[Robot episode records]

* start *

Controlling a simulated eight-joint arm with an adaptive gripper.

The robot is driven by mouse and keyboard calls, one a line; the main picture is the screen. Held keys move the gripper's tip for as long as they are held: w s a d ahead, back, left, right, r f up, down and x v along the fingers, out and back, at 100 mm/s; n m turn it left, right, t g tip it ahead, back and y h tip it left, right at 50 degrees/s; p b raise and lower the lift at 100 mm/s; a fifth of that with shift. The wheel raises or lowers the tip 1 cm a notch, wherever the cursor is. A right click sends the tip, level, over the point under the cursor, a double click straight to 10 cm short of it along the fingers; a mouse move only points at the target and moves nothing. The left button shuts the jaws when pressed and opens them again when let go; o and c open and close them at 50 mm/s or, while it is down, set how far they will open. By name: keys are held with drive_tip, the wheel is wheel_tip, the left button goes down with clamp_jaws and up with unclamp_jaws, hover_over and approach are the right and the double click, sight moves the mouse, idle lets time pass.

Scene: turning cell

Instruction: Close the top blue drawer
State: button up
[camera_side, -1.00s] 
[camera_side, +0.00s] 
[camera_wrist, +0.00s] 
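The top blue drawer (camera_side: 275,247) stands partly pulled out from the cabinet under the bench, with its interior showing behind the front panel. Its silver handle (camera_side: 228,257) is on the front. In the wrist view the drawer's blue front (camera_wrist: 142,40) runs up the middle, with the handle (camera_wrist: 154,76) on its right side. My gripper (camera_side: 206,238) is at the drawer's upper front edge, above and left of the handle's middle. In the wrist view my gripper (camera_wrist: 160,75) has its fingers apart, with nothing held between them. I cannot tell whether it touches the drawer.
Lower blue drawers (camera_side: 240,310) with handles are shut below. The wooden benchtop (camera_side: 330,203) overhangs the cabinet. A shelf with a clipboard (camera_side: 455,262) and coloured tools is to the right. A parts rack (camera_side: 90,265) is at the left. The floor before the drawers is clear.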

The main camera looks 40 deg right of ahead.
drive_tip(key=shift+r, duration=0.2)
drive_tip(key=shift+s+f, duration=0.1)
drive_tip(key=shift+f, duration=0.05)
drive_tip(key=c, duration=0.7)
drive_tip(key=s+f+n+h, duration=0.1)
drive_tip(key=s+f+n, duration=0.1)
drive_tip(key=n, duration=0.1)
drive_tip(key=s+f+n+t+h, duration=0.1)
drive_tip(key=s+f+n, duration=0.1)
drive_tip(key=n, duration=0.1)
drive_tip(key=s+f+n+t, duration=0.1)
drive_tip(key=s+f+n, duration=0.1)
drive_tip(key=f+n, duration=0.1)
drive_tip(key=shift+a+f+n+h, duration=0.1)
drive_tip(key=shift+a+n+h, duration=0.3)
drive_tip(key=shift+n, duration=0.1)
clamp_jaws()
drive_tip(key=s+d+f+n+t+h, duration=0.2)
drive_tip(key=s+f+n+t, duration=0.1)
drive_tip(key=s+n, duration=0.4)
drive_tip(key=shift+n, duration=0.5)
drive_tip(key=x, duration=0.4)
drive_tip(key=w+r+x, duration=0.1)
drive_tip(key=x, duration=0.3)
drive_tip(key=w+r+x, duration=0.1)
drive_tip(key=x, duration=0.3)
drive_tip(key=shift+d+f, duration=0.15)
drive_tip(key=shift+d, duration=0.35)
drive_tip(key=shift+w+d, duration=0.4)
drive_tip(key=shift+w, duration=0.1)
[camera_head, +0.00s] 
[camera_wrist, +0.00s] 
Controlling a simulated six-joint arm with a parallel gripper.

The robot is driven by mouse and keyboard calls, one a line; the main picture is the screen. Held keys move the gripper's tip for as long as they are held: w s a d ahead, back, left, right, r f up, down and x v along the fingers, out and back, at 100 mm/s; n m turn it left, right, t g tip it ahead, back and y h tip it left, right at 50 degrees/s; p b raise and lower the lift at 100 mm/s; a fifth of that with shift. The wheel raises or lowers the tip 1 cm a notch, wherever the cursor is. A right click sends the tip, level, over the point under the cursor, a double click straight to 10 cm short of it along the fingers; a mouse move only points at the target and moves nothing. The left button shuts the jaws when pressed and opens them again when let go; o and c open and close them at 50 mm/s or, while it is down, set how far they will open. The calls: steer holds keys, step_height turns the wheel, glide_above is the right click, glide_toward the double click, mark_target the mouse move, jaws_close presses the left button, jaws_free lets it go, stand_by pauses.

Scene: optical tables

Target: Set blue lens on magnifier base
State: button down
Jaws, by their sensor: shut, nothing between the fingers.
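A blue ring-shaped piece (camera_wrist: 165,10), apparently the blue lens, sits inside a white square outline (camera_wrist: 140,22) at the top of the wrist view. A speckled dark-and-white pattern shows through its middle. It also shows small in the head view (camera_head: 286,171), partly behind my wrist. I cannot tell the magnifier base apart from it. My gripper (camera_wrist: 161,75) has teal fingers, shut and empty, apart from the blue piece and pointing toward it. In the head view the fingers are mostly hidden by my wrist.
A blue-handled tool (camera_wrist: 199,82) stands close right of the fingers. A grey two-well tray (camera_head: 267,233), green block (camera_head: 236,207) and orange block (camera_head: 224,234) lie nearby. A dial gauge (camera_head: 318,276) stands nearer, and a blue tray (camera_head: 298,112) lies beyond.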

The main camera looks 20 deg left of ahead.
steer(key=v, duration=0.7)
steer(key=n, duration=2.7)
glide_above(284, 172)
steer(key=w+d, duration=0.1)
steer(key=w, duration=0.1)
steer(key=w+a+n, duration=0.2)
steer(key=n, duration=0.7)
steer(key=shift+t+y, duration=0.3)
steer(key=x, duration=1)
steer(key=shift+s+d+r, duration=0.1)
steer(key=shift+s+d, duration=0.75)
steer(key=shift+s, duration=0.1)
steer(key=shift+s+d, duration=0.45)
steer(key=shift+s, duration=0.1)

* end *

Look above for the line that contains "lets time pass.". Starting there, transcribe every line exactly until you have copied the line that contains "Scene: turning cell".

The robot is driven by mouse and keyboard calls, one a line; the main picture is the screen. Held keys move the gripper's tip for as long as they are held: w s a d ahead, back, left, right, r f up, down and x v along the fingers, out and back, at 100 mm/s; n m turn it left, right, t g tip it ahead, back and y h tip it left, right at 50 degrees/s; p b raise and lower the lift at 100 mm/s; a fifth of that with shift. The wheel raises or lowers the tip 1 cm a notch, wherever the cursor is. A right click sends the tip, level, over the point under the cursor, a double click straight to 10 cm short of it along the fingers; a mouse move only points at the target and moves nothing. The left button shuts the jaws when pressed and opens them again when let go; o and c open and close them at 50 mm/s or, while it is down, set how far they will open. By name: keys are held with drive_tip, the wheel is wheel_tip, the left button goes down with clamp_jaws and up with unclamp_jaws, hover_over and approach are the right and the double click, sight moves the mouse, idle lets time pass.

Scene: turning cell

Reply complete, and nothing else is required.